● Short problem:
Find the lines holding "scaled" and copy them.

● Supplied entries:
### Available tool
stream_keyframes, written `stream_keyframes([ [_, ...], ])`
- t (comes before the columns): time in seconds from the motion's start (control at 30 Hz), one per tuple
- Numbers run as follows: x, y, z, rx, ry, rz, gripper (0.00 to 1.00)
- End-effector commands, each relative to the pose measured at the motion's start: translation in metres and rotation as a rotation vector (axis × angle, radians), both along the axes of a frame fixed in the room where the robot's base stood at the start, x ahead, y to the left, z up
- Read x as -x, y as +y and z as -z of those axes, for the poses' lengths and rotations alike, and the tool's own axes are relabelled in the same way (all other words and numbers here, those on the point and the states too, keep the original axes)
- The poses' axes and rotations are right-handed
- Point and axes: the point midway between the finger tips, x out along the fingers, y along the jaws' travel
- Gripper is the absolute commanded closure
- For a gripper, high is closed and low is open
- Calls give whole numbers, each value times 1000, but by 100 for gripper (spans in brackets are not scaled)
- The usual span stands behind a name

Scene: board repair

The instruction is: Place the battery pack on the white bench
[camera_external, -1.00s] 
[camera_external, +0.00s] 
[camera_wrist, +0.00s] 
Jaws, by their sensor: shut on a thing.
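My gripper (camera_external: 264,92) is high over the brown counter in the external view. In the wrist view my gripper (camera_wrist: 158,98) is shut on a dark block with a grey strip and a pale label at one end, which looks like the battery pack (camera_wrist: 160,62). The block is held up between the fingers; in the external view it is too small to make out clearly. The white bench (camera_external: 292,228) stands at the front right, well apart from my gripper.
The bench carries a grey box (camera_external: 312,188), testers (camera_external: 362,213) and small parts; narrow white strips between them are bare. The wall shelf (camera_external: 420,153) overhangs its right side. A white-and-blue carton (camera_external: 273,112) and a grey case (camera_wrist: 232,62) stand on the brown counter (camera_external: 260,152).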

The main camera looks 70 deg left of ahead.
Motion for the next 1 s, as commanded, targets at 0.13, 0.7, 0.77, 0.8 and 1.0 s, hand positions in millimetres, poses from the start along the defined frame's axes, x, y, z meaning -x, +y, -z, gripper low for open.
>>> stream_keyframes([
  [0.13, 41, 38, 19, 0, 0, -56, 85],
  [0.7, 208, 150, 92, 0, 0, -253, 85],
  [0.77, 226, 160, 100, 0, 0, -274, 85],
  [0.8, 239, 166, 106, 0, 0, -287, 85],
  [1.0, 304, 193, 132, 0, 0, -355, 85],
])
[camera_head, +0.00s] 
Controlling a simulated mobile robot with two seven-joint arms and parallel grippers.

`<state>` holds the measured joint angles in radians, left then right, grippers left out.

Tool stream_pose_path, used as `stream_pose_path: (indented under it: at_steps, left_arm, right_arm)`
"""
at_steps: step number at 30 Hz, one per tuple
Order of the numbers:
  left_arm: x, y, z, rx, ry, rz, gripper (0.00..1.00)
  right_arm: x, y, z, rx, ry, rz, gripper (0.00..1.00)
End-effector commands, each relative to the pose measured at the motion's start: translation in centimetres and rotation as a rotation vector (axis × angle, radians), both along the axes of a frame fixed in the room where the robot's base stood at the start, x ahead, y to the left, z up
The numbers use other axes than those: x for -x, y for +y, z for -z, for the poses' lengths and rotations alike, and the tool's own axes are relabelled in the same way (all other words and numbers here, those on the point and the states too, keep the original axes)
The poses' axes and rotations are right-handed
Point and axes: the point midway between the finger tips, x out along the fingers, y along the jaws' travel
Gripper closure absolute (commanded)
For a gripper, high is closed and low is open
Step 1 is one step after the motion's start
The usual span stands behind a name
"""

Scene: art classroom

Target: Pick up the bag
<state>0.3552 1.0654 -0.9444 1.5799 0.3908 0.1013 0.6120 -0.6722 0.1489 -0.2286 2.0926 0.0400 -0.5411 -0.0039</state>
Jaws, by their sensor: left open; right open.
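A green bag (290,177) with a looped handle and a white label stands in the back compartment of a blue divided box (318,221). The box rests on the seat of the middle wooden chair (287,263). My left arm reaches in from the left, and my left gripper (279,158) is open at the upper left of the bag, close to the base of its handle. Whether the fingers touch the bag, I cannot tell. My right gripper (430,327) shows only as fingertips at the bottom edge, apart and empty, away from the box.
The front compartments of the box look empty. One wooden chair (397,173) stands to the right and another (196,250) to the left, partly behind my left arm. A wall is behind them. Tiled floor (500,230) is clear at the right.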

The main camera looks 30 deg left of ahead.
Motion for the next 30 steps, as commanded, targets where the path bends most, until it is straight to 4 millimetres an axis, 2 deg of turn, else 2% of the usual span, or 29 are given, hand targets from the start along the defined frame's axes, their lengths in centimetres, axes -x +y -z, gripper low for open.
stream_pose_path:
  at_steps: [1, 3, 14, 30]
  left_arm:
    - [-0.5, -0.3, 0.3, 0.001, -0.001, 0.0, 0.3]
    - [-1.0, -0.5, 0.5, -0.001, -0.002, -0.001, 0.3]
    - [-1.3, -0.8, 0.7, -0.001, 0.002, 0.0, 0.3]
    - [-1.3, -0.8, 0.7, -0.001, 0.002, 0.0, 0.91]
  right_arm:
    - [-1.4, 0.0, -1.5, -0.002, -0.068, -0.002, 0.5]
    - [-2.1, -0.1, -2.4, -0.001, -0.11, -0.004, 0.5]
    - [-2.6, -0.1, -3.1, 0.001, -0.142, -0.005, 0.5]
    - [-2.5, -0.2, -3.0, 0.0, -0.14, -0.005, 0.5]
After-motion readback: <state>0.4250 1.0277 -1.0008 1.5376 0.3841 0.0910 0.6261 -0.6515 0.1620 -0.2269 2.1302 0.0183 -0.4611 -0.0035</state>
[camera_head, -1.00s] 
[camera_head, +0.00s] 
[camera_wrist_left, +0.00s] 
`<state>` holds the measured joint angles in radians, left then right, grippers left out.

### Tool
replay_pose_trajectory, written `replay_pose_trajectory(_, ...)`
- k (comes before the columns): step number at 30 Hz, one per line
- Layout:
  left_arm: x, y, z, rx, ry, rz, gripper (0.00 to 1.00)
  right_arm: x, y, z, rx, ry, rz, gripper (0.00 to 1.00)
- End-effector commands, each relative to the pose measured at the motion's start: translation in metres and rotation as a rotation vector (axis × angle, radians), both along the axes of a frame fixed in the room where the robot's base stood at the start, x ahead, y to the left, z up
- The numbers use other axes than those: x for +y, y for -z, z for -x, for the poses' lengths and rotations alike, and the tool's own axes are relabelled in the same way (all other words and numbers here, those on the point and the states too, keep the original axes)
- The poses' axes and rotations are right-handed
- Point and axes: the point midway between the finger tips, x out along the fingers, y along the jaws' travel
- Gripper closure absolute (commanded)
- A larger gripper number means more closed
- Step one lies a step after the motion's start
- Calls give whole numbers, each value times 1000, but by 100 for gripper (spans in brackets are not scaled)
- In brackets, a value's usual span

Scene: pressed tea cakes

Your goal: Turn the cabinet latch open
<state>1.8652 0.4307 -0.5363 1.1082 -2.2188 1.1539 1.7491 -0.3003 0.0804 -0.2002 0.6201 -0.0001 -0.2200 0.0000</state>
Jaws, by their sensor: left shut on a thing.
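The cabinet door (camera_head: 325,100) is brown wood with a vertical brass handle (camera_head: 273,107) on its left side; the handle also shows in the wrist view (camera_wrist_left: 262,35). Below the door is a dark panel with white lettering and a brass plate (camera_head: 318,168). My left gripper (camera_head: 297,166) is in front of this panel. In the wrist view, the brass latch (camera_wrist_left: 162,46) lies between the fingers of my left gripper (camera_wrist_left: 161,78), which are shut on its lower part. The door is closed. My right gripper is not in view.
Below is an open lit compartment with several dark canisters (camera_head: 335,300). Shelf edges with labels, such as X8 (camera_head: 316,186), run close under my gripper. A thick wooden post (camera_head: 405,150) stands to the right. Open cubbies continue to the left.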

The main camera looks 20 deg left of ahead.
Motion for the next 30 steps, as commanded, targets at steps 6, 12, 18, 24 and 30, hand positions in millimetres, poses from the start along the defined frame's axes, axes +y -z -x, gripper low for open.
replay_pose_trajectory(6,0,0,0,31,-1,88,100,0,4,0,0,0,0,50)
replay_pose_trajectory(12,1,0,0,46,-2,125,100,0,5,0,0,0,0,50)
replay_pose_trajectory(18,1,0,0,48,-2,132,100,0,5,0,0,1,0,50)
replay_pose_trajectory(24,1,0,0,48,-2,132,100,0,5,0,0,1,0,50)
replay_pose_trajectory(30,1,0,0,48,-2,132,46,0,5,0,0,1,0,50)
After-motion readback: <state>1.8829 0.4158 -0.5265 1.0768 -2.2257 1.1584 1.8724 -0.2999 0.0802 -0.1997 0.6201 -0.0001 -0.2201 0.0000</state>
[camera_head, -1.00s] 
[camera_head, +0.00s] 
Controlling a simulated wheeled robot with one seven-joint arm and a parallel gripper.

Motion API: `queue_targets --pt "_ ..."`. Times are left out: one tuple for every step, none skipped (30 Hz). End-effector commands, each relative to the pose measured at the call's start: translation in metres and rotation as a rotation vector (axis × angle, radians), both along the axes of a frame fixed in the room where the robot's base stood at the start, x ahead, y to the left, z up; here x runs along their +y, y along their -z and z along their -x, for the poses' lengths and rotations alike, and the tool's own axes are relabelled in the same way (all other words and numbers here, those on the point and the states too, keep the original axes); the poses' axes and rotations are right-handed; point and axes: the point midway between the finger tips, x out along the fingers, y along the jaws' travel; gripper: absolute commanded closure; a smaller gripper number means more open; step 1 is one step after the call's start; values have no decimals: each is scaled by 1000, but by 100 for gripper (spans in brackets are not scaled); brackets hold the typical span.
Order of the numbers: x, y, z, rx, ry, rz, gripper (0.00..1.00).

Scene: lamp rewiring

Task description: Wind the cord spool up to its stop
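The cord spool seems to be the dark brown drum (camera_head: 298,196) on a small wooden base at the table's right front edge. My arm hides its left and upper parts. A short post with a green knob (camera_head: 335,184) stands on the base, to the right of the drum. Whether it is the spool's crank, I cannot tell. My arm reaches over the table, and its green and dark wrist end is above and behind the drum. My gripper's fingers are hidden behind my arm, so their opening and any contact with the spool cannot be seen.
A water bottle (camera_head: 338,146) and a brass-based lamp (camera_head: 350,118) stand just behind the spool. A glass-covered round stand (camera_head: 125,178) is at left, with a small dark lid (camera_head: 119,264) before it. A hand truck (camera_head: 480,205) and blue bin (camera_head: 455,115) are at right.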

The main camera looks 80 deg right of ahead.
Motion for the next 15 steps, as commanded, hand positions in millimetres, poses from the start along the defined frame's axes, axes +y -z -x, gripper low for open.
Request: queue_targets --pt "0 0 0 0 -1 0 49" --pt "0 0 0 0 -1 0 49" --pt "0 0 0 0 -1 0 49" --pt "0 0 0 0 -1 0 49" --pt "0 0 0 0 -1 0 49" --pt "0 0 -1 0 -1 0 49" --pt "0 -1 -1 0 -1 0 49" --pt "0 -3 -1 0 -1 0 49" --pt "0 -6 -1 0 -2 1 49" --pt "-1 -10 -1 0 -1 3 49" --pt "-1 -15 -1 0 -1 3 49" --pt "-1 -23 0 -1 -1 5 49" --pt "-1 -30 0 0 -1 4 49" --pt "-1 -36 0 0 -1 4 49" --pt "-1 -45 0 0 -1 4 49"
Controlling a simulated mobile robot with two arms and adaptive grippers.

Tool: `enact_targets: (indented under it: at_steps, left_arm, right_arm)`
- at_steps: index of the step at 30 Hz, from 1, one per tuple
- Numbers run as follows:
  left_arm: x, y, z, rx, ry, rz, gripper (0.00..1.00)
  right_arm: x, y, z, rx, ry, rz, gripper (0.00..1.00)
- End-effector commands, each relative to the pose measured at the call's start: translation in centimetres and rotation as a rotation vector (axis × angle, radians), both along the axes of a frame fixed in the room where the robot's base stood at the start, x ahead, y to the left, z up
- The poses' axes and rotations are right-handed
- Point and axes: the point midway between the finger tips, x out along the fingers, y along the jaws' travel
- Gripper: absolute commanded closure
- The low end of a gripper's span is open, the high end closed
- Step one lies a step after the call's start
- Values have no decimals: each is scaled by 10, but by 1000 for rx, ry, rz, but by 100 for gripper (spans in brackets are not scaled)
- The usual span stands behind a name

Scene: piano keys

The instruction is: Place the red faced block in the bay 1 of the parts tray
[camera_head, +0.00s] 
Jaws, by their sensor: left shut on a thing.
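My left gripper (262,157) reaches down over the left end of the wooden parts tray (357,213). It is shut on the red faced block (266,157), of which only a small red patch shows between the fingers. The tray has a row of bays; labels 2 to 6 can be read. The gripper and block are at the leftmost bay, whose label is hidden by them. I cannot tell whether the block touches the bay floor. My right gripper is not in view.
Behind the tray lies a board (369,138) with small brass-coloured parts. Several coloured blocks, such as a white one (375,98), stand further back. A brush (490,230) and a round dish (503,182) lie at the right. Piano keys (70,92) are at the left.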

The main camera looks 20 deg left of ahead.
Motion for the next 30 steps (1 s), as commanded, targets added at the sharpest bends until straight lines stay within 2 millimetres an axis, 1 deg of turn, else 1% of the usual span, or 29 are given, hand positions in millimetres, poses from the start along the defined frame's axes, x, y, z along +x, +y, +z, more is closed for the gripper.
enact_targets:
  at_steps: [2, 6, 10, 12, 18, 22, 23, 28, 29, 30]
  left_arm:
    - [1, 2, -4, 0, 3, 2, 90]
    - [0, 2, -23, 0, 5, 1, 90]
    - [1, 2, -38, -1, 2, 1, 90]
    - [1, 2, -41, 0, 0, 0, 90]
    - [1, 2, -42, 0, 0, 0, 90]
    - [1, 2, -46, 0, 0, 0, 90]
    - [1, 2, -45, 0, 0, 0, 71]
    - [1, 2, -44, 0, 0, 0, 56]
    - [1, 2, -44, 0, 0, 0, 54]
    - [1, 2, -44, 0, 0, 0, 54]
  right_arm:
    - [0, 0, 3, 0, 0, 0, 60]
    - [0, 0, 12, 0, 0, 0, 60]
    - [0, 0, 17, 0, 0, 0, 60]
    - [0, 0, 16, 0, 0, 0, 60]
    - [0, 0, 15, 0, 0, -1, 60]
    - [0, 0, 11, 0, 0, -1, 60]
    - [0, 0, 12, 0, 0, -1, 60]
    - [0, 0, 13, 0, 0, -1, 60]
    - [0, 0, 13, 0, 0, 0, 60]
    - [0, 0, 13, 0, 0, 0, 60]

● Task result:
- Calls give whole numbers, each value times 1000, but by 100 for gripper (spans in brackets are not scaled)
- Calls give whole numbers, each value times 1000, but by 100 for gripper (spans in brackets are not scaled)
Motion API: `queue_targets --pt "_ ..."`. Times are left out: one tuple for every step, none skipped (30 Hz). End-effector commands, each relative to the pose measured at the call's start: translation in metres and rotation as a rotation vector (axis × angle, radians), both along the axes of a frame fixed in the room where the robot's base stood at the start, x ahead, y to the left, z up; here x runs along their +y, y along their -z and z along their -x, for the poses' lengths and rotations alike, and the tool's own axes are relabelled in the same way (all other words and numbers here, those on the point and the states too, keep the original axes); the poses' axes and rotations are right-handed; point and axes: the point midway between the finger tips, x out along the fingers, y along the jaws' travel; gripper: absolute commanded closure; a smaller gripper number means more open; step 1 is one step after the call's start; values have no decimals: each is scaled by 1000, but by 100 for gripper (spans in brackets are not scaled); brackets hold the typical span.
- Values have no decimals: each is scaled by 10, but by 1000 for rx, ry, rz, but by 100 for gripper (spans in brackets are not scaled)

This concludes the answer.